If Hawaiian has been operating in and out of Pago Pago at night since Mar. 23rd, Samoa News asked the airline why it has decided to stop now.

“We did keep our schedule intact when we thought the repair was going to be fairly quick,” was the response from Hawaiian spokesperson Ann Botticelli. “But with an extended period of time without an ILS, and the increased possibility of having to proceed to an alternate airport if weather conditions deteriorate, we have decided it's best to re-time the flights.”

As to when the FAA informed Hawaiian and other carriers operating out of Pago Pago of the repairs to the ILS, Gregor responded, “30 days before we shut the system down.”

Botticelli said over the weekend that until the ILS is repaired, “our pilots are required to land our aircraft using visual references.”

Gregor told Samoa News there are other Pago Pago International Airport approaches based on other navigation aids, “but none provide the level of precision of the ILS.”
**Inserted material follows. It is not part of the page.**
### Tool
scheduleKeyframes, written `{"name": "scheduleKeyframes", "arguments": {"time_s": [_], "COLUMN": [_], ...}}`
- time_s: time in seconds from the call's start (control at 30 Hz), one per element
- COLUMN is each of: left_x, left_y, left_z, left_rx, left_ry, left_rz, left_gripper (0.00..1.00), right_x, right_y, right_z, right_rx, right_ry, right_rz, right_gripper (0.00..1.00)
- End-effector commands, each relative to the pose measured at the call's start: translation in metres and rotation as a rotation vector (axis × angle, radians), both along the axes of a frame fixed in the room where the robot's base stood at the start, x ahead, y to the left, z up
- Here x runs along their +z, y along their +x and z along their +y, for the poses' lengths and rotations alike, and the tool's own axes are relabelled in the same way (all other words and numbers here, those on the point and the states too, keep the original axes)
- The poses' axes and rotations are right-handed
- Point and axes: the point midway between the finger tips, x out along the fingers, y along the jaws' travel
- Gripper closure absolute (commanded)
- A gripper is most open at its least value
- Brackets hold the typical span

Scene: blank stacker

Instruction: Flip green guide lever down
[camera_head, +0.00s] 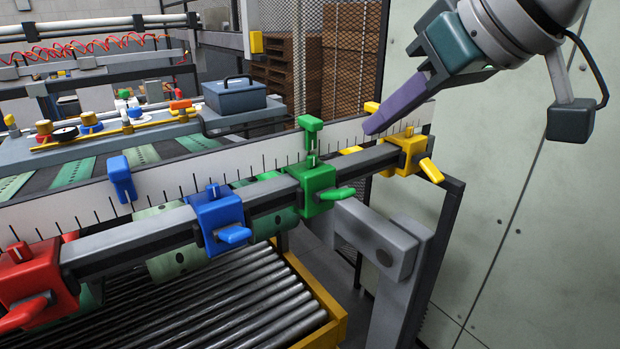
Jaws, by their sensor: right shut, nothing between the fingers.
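The green guide block (313,184) sits on the grey rail (268,196), between the blue and yellow blocks. Its green lever (334,194) sticks out from the front toward the right, close to level. A green upright tab (311,124) stands above and behind the block. My right gripper (372,128) comes in from the upper right. Its purple fingers are shut with nothing between them. It is above the rail, right of the green block, near the yellow block, and apart from the green lever. My left gripper is not in view.
A yellow block (405,152) with its lever (431,170) is under and right of my fingers. A blue block (218,217) and a red block (32,275) are farther left. A white ruled plate (150,188) runs behind the rail. Metal rollers (235,308) lie below.

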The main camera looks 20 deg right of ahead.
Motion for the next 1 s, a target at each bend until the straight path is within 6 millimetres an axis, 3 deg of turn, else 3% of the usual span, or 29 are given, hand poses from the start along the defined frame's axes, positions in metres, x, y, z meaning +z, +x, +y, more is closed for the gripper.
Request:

There also are visual lighting systems, including a Visual Approach Slope Indicator (VASI) and Medium Intensity Approach Lighting System (MALSR) available to all Pago Pago Airport users, he said.

“The purpose of all FAA procedures and navigation systems is to help pilots fly safely. However, it's up to an operator to determine under which conditions they will use various procedures and systems,” Gregor explained further. “Operators might have policies that preclude their pilots from using certain systems in certain conditions.”

When asked if Hawaiian is using “other approaches” as outlined by the FAA, Botticelli responded, “other approaches require visual maneuvering of the aircraft. Tafuna Airport is right by a mountain — as you know — and so visual maneuvering is best done in daylight.”

She said the “nearby mountain makes visual landing in the dark more difficult.”

“Any inclement weather could result in diversions. It is best, therefore, to re-time the flights through the summer to ensure daylight arrivals and departures,” she added.

Samoa News received word from two local residents, who claimed to have called Monday morning to the Hawaiian #800-reservation number regarding the changes in the scheduled time  for flights. The two residents said they were told by an agent at the #800-number that they had not been informed of any changes to the flights.

Samoa News shared this information and concern with Botticelli, who said she would pass the information on to the airline’s reservations department.